* TASK BRIEF:
Set down the full listing exactly, character for character.

--- START EXTRACTED ENTRIES ---

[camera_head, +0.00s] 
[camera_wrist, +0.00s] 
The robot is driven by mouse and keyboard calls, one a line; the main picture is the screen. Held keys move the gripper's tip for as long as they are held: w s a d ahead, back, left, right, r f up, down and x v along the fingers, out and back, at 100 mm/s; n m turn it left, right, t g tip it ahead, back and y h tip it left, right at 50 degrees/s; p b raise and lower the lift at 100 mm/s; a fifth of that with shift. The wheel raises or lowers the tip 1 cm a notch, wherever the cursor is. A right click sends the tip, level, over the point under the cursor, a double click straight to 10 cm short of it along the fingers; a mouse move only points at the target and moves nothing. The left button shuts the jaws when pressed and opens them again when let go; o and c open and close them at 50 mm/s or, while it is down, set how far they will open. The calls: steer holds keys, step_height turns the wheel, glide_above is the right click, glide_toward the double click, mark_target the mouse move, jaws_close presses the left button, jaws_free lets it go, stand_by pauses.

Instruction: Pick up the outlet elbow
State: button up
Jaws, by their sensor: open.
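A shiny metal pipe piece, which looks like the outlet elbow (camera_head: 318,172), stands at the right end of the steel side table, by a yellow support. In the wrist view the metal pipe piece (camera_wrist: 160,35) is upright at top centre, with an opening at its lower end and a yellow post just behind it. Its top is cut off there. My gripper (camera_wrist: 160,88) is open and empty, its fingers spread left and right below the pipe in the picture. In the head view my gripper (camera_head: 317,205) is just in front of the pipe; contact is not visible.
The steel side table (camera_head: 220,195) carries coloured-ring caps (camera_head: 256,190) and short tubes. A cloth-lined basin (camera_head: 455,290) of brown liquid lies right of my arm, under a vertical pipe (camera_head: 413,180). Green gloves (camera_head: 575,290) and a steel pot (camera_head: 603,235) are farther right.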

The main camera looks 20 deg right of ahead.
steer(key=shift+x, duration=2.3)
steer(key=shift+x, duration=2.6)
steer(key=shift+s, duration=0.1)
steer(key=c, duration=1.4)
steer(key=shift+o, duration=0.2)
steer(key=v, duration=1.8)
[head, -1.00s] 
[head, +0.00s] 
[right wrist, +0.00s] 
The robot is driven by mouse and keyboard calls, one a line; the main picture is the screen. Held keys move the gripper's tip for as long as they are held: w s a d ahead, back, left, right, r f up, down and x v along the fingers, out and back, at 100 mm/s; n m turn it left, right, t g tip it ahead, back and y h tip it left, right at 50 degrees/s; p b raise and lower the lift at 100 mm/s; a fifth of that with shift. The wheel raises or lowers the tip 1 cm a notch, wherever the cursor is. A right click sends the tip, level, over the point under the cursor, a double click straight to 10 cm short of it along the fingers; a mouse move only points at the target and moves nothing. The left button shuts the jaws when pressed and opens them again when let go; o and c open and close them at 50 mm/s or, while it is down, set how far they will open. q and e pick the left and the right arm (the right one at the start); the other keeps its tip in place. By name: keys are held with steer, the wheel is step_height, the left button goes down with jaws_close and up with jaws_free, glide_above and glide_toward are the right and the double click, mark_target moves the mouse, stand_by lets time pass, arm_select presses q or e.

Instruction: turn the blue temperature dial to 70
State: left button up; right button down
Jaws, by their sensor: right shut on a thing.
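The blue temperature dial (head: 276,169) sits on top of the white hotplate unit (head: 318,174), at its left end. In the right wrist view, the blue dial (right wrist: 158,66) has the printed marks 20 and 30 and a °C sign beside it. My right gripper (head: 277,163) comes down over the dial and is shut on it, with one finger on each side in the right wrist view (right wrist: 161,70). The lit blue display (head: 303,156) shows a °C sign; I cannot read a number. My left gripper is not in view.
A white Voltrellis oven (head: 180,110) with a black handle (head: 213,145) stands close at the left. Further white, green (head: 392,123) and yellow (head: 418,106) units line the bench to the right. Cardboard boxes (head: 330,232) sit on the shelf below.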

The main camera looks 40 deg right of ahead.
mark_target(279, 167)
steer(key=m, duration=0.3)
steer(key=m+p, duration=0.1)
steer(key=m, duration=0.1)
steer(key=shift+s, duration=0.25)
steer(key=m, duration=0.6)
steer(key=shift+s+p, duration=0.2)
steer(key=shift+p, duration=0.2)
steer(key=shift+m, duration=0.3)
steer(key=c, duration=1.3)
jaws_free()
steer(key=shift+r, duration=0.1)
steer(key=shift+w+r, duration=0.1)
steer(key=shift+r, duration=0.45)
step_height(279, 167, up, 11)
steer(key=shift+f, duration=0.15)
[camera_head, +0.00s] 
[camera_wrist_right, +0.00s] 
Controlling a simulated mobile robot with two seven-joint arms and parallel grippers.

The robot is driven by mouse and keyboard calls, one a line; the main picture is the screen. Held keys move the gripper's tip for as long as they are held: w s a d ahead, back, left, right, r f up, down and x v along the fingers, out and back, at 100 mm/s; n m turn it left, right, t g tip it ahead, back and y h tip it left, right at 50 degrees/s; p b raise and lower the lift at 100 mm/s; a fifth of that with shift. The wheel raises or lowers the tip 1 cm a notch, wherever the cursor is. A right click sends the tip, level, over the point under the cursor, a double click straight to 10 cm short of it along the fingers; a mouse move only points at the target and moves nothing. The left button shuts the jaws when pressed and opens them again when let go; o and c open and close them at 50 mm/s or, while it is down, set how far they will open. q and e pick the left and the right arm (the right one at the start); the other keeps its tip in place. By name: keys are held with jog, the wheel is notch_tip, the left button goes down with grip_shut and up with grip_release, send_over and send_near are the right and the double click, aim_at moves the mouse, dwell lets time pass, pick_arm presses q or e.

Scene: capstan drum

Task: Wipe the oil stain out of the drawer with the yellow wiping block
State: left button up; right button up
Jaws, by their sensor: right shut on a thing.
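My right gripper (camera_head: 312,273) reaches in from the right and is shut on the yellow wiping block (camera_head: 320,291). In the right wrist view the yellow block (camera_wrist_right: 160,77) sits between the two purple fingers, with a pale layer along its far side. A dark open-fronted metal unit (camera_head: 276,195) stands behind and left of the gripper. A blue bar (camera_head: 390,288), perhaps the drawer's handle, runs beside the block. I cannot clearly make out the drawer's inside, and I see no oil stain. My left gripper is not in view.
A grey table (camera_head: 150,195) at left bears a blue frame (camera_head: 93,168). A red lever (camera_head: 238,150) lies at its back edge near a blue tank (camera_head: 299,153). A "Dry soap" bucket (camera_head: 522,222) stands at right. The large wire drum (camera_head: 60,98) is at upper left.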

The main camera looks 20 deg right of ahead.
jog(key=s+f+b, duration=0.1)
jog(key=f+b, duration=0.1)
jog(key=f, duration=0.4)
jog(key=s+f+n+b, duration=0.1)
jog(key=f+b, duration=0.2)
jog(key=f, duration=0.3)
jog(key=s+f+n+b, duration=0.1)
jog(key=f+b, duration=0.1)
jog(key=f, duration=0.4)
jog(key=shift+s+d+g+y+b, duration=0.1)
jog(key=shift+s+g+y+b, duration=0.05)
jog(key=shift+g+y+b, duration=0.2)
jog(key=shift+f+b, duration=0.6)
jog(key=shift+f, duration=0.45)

--- END EXTRACTED ENTRIES ---

* ANSWER TO THIS PROBLEM:
[camera_head, +0.00s] 
[camera_wrist, +0.00s] 
The robot is driven by mouse and keyboard calls, one a line; the main picture is the screen. Held keys move the gripper's tip for as long as they are held: w s a d ahead, back, left, right, r f up, down and x v along the fingers, out and back, at 100 mm/s; n m turn it left, right, t g tip it ahead, back and y h tip it left, right at 50 degrees/s; p b raise and lower the lift at 100 mm/s; a fifth of that with shift. The wheel raises or lowers the tip 1 cm a notch, wherever the cursor is. A right click sends the tip, level, over the point under the cursor, a double click straight to 10 cm short of it along the fingers; a mouse move only points at the target and moves nothing. The left button shuts the jaws when pressed and opens them again when let go; o and c open and close them at 50 mm/s or, while it is down, set how far they will open. The calls: steer holds keys, step_height turns the wheel, glide_above is the right click, glide_toward the double click, mark_target the mouse move, jaws_close presses the left button, jaws_free lets it go, stand_by pauses.

Instruction: Pick up the outlet elbow
State: button up
Jaws, by their sensor: open.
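A shiny metal pipe piece, which looks like the outlet elbow (camera_head: 318,172), stands at the right end of the steel side table, by a yellow support. In the wrist view the metal pipe piece (camera_wrist: 160,35) is upright at top centre, with an opening at its lower end and a yellow post just behind it. Its top is cut off there. My gripper (camera_wrist: 160,88) is open and empty, its fingers spread left and right below the pipe in the picture. In the head view my gripper (camera_head: 317,205) is just in front of the pipe; contact is not visible.
The steel side table (camera_head: 220,195) carries coloured-ring caps (camera_head: 256,190) and short tubes. A cloth-lined basin (camera_head: 455,290) of brown liquid lies right of my arm, under a vertical pipe (camera_head: 413,180). Green gloves (camera_head: 575,290) and a steel pot (camera_head: 603,235) are farther right.

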The main camera looks 20 deg right of ahead.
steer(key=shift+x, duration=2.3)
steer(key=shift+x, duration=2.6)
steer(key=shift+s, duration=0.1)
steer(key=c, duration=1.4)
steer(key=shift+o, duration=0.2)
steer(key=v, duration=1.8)
[head, -1.00s] 
[head, +0.00s] 
[right wrist, +0.00s] 
The robot is driven by mouse and keyboard calls, one a line; the main picture is the screen. Held keys move the gripper's tip for as long as they are held: w s a d ahead, back, left, right, r f up, down and x v along the fingers, out and back, at 100 mm/s; n m turn it left, right, t g tip it ahead, back and y h tip it left, right at 50 degrees/s; p b raise and lower the lift at 100 mm/s; a fifth of that with shift. The wheel raises or lowers the tip 1 cm a notch, wherever the cursor is. A right click sends the tip, level, over the point under the cursor, a double click straight to 10 cm short of it along the fingers; a mouse move only points at the target and moves nothing. The left button shuts the jaws when pressed and opens them again when let go; o and c open and close them at 50 mm/s or, while it is down, set how far they will open. q and e pick the left and the right arm (the right one at the start); the other keeps its tip in place. By name: keys are held with steer, the wheel is step_height, the left button goes down with jaws_close and up with jaws_free, glide_above and glide_toward are the right and the double click, mark_target moves the mouse, stand_by lets time pass, arm_select presses q or e.

Instruction: turn the blue temperature dial to 70
State: left button up; right button down
Jaws, by their sensor: right shut on a thing.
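The blue temperature dial (head: 276,169) sits on top of the white hotplate unit (head: 318,174), at its left end. In the right wrist view, the blue dial (right wrist: 158,66) has the printed marks 20 and 30 and a °C sign beside it. My right gripper (head: 277,163) comes down over the dial and is shut on it, with one finger on each side in the right wrist view (right wrist: 161,70). The lit blue display (head: 303,156) shows a °C sign; I cannot read a number. My left gripper is not in view.
A white Voltrellis oven (head: 180,110) with a black handle (head: 213,145) stands close at the left. Further white, green (head: 392,123) and yellow (head: 418,106) units line the bench to the right. Cardboard boxes (head: 330,232) sit on the shelf below.

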The main camera looks 40 deg right of ahead.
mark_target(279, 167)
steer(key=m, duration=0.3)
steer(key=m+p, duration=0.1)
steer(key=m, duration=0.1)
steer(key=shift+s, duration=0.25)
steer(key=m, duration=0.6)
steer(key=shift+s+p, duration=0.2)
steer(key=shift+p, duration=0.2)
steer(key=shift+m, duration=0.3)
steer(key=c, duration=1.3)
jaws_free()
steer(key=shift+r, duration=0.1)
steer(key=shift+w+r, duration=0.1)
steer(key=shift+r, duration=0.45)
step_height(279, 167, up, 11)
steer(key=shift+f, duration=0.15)
[camera_head, +0.00s] 
[camera_wrist_right, +0.00s] 
Controlling a simulated mobile robot with two seven-joint arms and parallel grippers.

The robot is driven by mouse and keyboard calls, one a line; the main picture is the screen. Held keys move the gripper's tip for as long as they are held: w s a d ahead, back, left, right, r f up, down and x v along the fingers, out and back, at 100 mm/s; n m turn it left, right, t g tip it ahead, back and y h tip it left, right at 50 degrees/s; p b raise and lower the lift at 100 mm/s; a fifth of that with shift. The wheel raises or lowers the tip 1 cm a notch, wherever the cursor is. A right click sends the tip, level, over the point under the cursor, a double click straight to 10 cm short of it along the fingers; a mouse move only points at the target and moves nothing. The left button shuts the jaws when pressed and opens them again when let go; o and c open and close them at 50 mm/s or, while it is down, set how far they will open. q and e pick the left and the right arm (the right one at the start); the other keeps its tip in place. By name: keys are held with jog, the wheel is notch_tip, the left button goes down with grip_shut and up with grip_release, send_over and send_near are the right and the double click, aim_at moves the mouse, dwell lets time pass, pick_arm presses q or e.

Scene: capstan drum

Task: Wipe the oil stain out of the drawer with the yellow wiping block
State: left button up; right button up
Jaws, by their sensor: right shut on a thing.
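My right gripper (camera_head: 312,273) reaches in from the right and is shut on the yellow wiping block (camera_head: 320,291). In the right wrist view the yellow block (camera_wrist_right: 160,77) sits between the two purple fingers, with a pale layer along its far side. A dark open-fronted metal unit (camera_head: 276,195) stands behind and left of the gripper. A blue bar (camera_head: 390,288), perhaps the drawer's handle, runs beside the block. I cannot clearly make out the drawer's inside, and I see no oil stain. My left gripper is not in view.
A grey table (camera_head: 150,195) at left bears a blue frame (camera_head: 93,168). A red lever (camera_head: 238,150) lies at its back edge near a blue tank (camera_head: 299,153). A "Dry soap" bucket (camera_head: 522,222) stands at right. The large wire drum (camera_head: 60,98) is at upper left.

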The main camera looks 20 deg right of ahead.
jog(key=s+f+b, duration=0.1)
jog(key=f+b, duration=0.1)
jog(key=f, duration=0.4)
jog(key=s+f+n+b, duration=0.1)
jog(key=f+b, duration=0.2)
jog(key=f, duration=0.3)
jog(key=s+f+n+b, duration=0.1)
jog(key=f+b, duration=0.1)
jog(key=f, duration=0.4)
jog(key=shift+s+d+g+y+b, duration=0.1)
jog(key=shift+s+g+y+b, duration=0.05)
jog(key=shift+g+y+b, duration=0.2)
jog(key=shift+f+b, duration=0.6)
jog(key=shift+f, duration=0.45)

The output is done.